**Work to be completed**
Give back the full listing verbatim, apart from its images.

**Material provided**
----------

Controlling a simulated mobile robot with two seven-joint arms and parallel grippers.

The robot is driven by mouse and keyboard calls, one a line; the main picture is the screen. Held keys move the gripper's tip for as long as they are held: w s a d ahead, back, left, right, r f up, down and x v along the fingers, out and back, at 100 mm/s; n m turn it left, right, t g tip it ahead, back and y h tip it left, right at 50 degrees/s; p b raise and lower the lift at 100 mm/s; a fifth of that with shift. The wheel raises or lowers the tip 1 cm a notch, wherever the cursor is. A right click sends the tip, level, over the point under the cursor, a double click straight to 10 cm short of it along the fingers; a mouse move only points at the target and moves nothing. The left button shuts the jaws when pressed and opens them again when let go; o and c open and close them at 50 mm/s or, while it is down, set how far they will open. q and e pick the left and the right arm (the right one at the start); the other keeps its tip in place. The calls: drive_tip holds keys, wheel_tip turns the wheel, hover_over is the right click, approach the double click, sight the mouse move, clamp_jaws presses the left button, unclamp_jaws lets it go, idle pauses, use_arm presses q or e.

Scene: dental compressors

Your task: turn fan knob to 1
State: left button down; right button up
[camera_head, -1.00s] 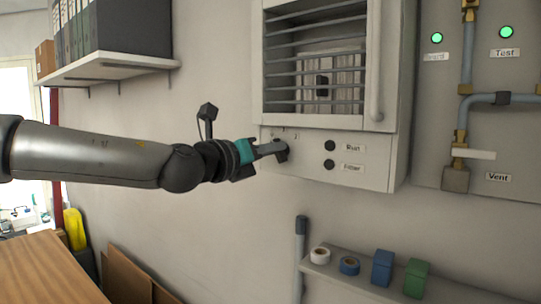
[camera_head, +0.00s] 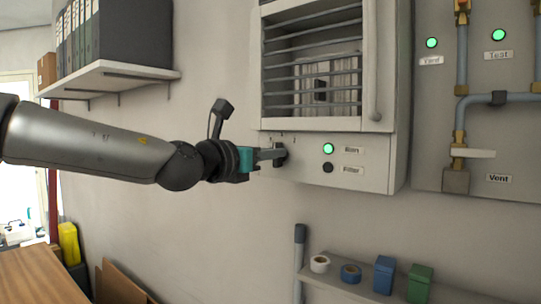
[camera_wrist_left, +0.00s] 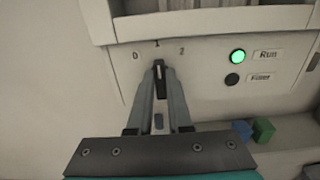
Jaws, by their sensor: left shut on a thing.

----------

**Finished exercise**
Controlling a simulated mobile robot with two seven-joint arms and parallel grippers.

The robot is driven by mouse and keyboard calls, one a line; the main picture is the screen. Held keys move the gripper's tip for as long as they are held: w s a d ahead, back, left, right, r f up, down and x v along the fingers, out and back, at 100 mm/s; n m turn it left, right, t g tip it ahead, back and y h tip it left, right at 50 degrees/s; p b raise and lower the lift at 100 mm/s; a fifth of that with shift. The wheel raises or lowers the tip 1 cm a notch, wherever the cursor is. A right click sends the tip, level, over the point under the cursor, a double click straight to 10 cm short of it along the fingers; a mouse move only points at the target and moves nothing. The left button shuts the jaws when pressed and opens them again when let go; o and c open and close them at 50 mm/s or, while it is down, set how far they will open. q and e pick the left and the right arm (the right one at the start); the other keeps its tip in place. The calls: drive_tip holds keys, wheel_tip turns the wheel, hover_over is the right click, approach the double click, sight the mouse move, clamp_jaws presses the left button, unclamp_jaws lets it go, idle pauses, use_arm presses q or e.

Scene: dental compressors

Your task: turn fan knob to 1
State: left button down; right button up
[camera_head, -1.00s] 
[camera_head, +0.00s] 
[camera_wrist_left, +0.00s] 
Jaws, by their sensor: left shut on a thing.

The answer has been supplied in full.